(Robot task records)
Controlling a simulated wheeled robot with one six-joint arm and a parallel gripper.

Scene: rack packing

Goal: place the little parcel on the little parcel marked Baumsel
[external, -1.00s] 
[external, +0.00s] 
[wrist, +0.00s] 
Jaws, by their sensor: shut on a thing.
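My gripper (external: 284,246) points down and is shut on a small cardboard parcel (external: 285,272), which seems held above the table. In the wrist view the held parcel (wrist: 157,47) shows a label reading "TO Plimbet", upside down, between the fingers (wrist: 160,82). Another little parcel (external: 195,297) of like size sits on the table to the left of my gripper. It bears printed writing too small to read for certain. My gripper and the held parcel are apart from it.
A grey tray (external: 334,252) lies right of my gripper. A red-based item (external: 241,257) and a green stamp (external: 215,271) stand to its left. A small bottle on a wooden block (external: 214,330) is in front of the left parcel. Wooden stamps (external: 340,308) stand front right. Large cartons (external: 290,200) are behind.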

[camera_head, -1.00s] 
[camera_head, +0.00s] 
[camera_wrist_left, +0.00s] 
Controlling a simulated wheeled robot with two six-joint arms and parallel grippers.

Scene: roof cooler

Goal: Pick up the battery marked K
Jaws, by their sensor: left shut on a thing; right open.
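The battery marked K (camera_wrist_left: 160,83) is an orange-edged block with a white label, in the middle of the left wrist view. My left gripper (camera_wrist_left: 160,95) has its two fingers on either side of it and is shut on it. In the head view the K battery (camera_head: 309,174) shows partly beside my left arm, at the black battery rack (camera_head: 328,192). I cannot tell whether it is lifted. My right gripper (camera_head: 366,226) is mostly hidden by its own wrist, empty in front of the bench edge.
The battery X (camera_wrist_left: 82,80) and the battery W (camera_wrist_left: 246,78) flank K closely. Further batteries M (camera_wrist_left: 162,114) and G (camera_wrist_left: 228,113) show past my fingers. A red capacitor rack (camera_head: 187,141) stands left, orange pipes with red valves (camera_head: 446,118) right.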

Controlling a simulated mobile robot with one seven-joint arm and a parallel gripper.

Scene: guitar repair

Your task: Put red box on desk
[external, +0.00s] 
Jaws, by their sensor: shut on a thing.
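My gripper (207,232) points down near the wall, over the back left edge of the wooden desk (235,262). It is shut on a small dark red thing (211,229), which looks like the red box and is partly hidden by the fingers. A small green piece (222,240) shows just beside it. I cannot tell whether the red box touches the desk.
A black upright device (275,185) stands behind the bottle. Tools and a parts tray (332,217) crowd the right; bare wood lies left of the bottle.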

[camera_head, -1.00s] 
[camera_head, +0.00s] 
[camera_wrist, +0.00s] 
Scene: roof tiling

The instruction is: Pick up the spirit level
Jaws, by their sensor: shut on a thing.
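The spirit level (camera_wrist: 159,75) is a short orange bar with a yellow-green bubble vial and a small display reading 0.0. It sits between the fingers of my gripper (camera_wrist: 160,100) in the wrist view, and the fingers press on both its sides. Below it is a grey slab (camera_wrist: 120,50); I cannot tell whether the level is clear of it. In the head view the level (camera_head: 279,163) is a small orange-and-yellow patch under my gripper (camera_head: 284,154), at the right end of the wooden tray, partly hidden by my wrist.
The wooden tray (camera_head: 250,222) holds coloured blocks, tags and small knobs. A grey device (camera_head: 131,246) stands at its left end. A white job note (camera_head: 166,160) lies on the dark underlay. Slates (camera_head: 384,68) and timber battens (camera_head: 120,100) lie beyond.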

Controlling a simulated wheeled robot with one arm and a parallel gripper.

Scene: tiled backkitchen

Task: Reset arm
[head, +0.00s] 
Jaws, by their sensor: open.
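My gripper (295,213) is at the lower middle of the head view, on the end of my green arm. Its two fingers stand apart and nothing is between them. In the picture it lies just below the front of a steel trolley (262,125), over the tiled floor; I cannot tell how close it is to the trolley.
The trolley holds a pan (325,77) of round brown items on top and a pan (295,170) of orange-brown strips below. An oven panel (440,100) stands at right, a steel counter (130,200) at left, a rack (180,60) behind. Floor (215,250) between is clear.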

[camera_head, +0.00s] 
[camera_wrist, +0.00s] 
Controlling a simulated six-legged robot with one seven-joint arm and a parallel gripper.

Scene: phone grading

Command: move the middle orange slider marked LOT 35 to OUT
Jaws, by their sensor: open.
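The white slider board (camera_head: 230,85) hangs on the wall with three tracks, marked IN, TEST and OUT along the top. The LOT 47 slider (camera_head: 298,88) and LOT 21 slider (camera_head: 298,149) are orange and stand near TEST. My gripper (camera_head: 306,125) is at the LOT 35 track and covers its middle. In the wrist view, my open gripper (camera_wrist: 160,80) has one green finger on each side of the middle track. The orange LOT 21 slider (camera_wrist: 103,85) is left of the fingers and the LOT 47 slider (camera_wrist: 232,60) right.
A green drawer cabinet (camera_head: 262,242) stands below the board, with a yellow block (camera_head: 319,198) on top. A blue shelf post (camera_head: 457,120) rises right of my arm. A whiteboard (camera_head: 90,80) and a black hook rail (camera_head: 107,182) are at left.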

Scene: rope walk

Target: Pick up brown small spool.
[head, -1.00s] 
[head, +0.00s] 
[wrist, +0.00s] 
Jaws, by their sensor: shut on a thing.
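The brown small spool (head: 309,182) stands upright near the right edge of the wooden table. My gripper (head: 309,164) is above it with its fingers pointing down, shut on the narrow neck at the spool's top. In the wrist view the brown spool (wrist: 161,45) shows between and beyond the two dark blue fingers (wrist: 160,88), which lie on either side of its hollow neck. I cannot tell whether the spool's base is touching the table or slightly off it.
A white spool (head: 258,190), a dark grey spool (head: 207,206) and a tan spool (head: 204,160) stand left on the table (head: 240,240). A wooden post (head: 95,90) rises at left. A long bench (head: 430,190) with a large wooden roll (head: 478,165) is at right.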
--
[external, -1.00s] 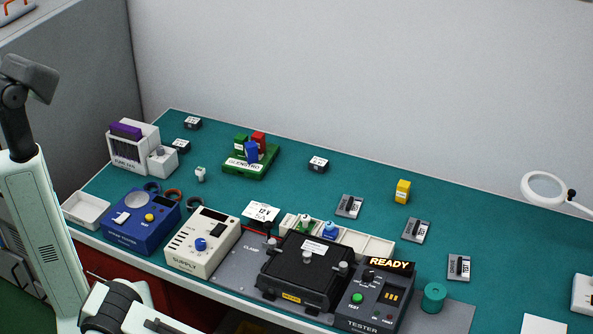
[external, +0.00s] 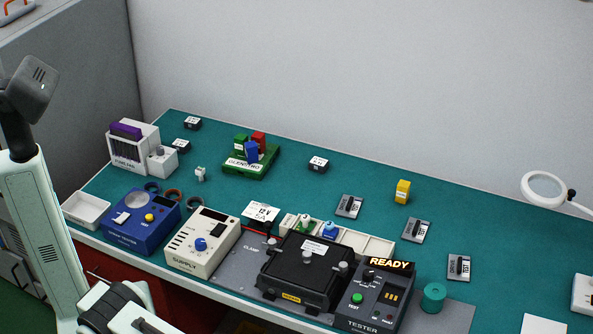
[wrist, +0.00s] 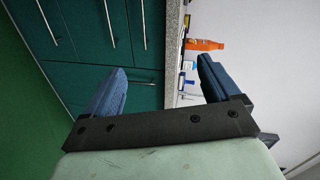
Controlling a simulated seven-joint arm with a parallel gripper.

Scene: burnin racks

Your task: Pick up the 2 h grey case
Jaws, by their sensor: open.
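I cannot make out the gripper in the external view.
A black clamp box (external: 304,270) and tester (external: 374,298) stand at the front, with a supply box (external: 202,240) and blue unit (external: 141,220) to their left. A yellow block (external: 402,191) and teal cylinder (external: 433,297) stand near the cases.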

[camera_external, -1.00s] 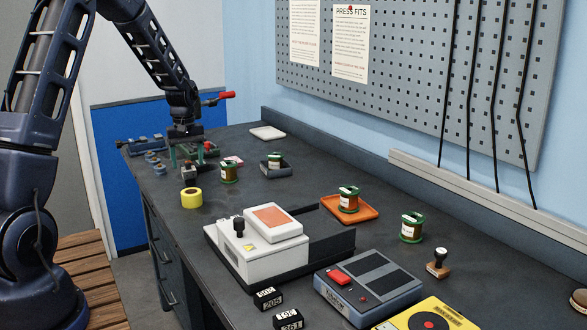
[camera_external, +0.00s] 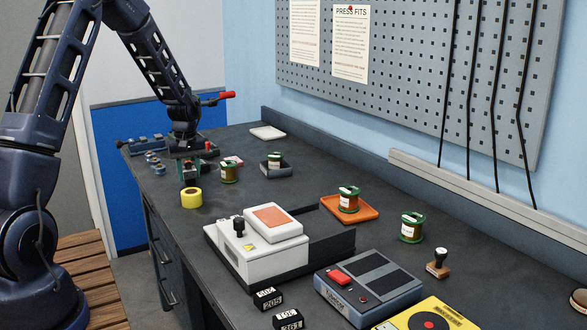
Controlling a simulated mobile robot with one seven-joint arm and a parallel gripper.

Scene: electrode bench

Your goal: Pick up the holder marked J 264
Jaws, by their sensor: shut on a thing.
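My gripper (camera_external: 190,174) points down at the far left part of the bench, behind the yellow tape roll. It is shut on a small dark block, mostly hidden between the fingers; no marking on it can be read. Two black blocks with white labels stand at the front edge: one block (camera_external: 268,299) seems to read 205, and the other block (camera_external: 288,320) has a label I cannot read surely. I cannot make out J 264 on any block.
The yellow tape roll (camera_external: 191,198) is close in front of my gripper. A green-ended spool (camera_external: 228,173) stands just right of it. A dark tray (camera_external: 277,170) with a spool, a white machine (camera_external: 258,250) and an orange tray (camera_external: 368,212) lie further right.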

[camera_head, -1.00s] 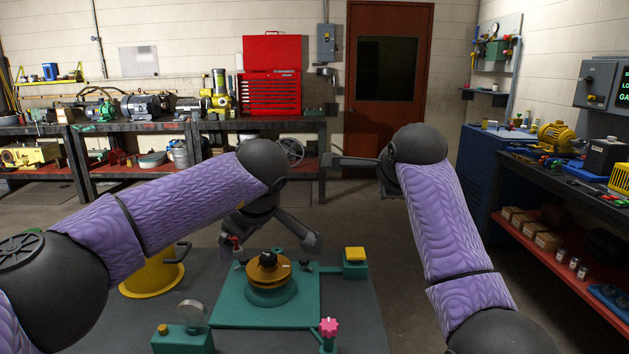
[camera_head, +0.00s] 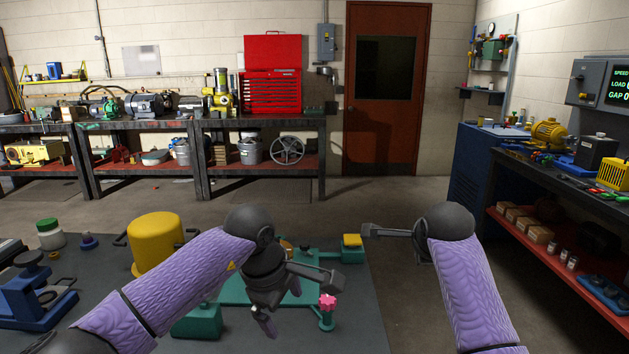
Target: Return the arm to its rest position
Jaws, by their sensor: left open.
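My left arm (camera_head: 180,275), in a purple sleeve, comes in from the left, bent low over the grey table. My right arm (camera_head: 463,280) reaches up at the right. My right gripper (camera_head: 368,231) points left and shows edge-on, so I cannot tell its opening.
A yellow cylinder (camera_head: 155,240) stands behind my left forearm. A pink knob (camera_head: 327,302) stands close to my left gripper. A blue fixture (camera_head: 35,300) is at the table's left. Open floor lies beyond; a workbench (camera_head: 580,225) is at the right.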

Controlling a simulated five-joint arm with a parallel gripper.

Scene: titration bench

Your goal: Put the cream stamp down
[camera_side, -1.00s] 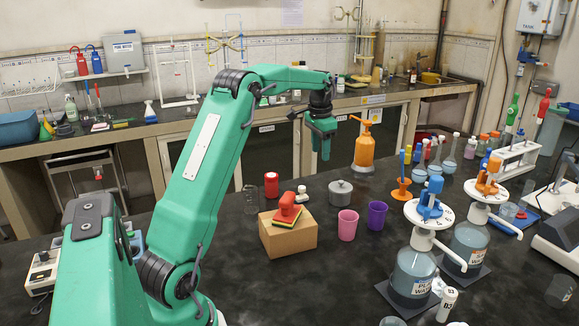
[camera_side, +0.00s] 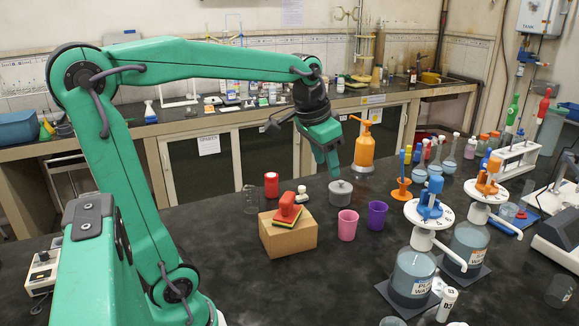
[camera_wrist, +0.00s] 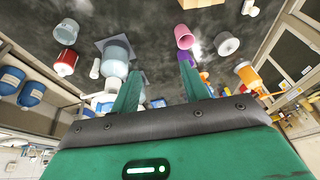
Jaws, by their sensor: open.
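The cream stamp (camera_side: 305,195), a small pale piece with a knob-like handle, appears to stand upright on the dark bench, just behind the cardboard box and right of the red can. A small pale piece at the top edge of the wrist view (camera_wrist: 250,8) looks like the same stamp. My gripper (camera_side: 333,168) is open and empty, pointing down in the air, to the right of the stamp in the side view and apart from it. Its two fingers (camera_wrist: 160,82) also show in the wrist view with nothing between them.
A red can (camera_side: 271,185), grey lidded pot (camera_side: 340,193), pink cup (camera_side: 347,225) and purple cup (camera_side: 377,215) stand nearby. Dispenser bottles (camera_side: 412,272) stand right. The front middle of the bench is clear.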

## WORK TO COMPLETE
Copy exactly the lines from the line with "Controlling a simulated wheeled robot with one six-joint" up to and including the line with "Goal: Pick up the battery marked K", and no other lines.

## THE OUTPUT
Controlling a simulated wheeled robot with one six-joint arm and a parallel gripper.

Scene: rack packing

Goal: place the little parcel on the little parcel marked Baumsel
[external, -1.00s] 
[external, +0.00s] 
[wrist, +0.00s] 
Jaws, by their sensor: shut on a thing.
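My gripper (external: 284,246) points down and is shut on a small cardboard parcel (external: 285,272), which seems held above the table. In the wrist view the held parcel (wrist: 157,47) shows a label reading "TO Plimbet", upside down, between the fingers (wrist: 160,82). Another little parcel (external: 195,297) of like size sits on the table to the left of my gripper. It bears printed writing too small to read for certain. My gripper and the held parcel are apart from it.
A grey tray (external: 334,252) lies right of my gripper. A red-based item (external: 241,257) and a green stamp (external: 215,271) stand to its left. A small bottle on a wooden block (external: 214,330) is in front of the left parcel. Wooden stamps (external: 340,308) stand front right. Large cartons (external: 290,200) are behind.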

[camera_head, -1.00s] 
[camera_head, +0.00s] 
[camera_wrist_left, +0.00s] 
Controlling a simulated wheeled robot with two six-joint arms and parallel grippers.

Scene: roof cooler

Goal: Pick up the battery marked K

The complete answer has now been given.